### Given task
Pull out the lines from the line containing "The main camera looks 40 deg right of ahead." through the line containing "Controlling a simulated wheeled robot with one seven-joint", both lines included, and copy them exactly.

### Source data
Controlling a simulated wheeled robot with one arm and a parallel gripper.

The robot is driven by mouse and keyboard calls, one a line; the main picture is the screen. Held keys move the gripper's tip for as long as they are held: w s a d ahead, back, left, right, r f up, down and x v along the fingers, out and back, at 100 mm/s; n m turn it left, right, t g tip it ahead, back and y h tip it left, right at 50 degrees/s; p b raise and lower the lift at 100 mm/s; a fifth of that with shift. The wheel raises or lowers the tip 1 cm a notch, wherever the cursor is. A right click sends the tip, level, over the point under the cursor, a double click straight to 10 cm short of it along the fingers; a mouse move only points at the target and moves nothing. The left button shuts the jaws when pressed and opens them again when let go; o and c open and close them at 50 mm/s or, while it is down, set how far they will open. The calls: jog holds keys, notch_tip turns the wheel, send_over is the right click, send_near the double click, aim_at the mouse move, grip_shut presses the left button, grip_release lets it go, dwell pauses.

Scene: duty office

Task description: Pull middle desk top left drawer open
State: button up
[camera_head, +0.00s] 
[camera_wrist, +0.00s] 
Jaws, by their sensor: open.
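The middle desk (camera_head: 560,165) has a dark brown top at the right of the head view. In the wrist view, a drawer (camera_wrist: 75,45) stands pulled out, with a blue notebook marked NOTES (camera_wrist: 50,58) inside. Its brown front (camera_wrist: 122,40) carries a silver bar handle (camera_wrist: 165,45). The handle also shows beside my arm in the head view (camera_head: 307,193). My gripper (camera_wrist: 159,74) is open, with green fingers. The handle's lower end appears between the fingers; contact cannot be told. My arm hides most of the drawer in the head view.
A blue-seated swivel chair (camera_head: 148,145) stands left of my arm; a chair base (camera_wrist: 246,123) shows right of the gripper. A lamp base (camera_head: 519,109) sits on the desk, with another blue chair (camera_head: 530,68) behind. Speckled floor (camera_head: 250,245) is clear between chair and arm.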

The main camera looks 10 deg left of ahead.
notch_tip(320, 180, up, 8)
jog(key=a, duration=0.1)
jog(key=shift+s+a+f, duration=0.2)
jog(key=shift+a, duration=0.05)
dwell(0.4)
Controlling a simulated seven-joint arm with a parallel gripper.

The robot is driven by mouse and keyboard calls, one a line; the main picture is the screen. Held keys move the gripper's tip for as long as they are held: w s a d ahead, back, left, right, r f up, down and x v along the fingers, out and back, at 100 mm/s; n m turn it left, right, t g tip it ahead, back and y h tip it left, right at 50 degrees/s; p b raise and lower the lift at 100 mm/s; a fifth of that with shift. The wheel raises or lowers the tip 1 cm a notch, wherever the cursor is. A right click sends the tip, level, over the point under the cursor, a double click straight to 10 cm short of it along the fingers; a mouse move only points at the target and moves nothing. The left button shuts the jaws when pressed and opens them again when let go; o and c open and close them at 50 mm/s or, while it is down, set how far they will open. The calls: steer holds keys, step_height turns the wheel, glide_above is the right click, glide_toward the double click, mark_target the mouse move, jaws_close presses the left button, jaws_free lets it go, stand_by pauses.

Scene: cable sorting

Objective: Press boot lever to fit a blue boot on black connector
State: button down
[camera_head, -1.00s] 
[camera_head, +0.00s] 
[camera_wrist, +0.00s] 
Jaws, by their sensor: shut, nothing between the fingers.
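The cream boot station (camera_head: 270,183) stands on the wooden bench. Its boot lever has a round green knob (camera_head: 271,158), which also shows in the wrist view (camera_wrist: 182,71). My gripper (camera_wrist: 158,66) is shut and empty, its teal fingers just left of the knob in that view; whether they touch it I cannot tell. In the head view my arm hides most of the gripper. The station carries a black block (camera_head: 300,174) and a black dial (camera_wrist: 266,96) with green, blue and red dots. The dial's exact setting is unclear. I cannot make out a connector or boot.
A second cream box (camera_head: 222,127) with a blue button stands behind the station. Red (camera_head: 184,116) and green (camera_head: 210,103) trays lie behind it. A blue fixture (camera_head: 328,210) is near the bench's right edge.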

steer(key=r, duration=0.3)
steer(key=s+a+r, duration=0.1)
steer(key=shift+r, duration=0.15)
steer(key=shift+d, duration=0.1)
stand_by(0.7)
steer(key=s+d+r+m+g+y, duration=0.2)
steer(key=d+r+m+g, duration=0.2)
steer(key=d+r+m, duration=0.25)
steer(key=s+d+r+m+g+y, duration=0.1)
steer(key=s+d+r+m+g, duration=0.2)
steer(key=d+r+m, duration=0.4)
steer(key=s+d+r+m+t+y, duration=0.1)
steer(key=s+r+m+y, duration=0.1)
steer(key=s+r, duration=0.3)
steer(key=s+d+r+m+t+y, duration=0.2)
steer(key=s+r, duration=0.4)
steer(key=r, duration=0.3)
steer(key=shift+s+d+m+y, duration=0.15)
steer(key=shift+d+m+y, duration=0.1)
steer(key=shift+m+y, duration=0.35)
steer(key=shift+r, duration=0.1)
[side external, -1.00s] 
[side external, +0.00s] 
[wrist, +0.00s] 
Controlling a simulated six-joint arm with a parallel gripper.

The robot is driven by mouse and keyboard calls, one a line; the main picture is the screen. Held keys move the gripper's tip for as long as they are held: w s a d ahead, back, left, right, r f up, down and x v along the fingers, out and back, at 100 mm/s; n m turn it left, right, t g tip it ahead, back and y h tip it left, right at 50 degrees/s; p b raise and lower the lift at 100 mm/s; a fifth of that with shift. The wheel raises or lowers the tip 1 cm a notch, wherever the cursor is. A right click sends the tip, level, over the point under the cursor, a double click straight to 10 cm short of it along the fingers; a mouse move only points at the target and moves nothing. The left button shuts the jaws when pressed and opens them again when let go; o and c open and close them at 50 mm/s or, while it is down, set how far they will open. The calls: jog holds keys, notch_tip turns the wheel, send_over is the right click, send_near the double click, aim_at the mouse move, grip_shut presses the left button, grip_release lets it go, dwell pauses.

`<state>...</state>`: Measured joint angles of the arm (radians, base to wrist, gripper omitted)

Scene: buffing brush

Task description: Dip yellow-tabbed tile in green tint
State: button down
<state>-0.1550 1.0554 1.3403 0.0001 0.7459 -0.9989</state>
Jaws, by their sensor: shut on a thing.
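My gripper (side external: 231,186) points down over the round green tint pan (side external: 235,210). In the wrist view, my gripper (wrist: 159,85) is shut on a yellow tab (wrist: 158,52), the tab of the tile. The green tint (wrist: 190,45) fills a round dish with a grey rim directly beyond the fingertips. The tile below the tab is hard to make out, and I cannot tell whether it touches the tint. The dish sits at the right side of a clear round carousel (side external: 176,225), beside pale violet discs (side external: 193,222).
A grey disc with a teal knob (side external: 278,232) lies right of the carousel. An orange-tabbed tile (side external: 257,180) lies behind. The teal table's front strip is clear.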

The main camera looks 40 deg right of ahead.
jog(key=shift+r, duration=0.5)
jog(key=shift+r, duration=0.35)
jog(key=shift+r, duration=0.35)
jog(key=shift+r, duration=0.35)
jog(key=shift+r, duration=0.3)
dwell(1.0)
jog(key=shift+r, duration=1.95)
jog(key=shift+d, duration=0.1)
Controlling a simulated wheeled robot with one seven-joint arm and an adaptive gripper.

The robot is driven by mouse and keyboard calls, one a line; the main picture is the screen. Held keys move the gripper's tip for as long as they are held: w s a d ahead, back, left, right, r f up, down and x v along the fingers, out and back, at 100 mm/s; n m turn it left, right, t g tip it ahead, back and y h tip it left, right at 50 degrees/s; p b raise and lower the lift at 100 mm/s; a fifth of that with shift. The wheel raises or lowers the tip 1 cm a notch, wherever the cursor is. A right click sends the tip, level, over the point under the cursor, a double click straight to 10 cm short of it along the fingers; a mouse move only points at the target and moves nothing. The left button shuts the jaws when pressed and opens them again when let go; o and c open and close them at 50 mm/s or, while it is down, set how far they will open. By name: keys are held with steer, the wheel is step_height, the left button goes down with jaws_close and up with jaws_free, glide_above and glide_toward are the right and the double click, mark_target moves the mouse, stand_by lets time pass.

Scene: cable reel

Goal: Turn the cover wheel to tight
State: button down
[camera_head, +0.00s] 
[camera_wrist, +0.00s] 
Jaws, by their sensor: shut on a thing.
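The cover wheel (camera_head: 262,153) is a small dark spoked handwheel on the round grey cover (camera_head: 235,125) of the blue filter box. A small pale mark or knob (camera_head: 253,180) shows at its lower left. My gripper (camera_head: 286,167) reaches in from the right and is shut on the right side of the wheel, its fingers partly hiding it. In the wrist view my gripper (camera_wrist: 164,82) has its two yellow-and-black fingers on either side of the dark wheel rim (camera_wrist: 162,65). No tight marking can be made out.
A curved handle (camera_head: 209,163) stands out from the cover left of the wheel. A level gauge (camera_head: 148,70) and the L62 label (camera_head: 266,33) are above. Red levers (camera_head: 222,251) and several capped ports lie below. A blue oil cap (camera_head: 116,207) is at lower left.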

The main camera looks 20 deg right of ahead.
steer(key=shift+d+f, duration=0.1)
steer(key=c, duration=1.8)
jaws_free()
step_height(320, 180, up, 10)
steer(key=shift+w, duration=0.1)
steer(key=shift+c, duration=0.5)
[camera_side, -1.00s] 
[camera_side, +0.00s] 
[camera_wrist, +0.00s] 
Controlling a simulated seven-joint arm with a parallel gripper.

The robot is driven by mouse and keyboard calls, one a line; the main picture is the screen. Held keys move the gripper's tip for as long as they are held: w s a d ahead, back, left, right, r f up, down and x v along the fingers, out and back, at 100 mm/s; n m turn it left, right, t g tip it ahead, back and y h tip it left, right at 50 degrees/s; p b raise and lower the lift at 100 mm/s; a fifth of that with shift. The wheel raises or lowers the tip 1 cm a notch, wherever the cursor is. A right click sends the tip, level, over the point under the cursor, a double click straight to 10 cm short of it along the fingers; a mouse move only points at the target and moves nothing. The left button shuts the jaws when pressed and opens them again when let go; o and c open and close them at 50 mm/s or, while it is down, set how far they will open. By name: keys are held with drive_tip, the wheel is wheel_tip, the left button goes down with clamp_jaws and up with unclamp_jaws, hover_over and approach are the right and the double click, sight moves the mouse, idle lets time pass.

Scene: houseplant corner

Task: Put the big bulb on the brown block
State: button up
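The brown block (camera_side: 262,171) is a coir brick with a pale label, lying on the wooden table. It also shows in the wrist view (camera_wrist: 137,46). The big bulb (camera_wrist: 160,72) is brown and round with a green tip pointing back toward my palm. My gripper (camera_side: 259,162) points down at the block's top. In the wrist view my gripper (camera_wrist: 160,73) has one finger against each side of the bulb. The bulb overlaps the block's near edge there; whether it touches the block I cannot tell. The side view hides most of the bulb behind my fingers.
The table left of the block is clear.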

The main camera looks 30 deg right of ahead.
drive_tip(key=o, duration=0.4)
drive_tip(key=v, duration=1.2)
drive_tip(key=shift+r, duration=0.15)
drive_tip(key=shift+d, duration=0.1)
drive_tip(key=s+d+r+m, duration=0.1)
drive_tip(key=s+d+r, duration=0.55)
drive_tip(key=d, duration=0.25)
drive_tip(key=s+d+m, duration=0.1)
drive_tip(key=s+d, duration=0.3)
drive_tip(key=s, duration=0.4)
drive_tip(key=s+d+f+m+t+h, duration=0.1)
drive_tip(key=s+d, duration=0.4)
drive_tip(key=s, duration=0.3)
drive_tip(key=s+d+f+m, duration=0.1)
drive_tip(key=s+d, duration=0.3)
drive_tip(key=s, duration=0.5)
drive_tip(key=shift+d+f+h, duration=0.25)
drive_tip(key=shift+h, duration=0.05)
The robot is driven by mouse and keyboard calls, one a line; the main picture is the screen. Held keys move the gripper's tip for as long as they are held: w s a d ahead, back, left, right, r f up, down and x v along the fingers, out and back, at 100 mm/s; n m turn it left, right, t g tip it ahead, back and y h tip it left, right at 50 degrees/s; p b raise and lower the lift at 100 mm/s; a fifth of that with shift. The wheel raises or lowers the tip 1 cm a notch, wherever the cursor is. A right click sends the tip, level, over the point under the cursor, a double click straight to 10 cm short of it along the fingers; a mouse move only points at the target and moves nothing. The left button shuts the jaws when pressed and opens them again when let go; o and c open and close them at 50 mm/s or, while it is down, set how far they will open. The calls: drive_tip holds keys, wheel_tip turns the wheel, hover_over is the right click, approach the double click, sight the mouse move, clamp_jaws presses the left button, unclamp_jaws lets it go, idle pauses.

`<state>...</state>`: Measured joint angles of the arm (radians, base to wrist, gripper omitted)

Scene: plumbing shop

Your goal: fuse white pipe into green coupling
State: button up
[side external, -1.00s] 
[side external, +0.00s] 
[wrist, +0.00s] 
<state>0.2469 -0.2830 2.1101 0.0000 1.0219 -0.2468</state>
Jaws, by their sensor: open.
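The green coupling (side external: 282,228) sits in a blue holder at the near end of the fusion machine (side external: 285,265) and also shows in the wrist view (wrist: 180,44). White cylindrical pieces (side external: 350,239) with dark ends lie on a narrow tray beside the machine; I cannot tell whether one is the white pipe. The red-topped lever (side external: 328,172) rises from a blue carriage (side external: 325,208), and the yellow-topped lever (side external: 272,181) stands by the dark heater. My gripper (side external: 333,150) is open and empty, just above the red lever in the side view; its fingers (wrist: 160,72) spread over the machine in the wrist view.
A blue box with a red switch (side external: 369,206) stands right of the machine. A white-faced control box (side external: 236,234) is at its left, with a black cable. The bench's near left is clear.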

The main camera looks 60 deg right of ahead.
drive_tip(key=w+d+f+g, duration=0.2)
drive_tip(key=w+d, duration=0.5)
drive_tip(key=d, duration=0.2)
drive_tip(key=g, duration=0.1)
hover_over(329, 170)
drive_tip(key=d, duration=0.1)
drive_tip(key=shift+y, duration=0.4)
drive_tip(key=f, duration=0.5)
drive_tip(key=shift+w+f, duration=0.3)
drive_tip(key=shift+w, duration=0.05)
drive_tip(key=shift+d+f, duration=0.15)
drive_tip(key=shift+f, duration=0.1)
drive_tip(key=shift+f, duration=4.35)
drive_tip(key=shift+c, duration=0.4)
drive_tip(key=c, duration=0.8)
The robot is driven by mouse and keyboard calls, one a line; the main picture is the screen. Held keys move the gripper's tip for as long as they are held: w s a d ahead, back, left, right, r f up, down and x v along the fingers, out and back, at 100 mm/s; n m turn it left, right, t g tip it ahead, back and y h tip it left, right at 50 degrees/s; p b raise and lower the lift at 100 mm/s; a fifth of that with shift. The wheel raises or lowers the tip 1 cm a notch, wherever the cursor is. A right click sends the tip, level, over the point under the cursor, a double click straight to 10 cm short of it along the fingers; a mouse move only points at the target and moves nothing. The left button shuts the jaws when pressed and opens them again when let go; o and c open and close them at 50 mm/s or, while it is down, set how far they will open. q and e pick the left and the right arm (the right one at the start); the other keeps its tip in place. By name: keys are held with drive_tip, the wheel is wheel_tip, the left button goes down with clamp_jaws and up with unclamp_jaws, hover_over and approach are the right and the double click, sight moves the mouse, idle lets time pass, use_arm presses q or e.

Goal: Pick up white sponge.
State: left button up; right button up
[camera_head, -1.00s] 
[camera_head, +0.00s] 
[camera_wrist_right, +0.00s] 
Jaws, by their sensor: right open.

### Result below
The main camera looks 40 deg right of ahead.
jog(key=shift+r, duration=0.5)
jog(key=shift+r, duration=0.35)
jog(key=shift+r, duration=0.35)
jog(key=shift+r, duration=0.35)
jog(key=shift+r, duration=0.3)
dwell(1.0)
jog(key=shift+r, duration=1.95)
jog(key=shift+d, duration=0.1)
Controlling a simulated wheeled robot with one seven-joint arm and an adaptive gripper.

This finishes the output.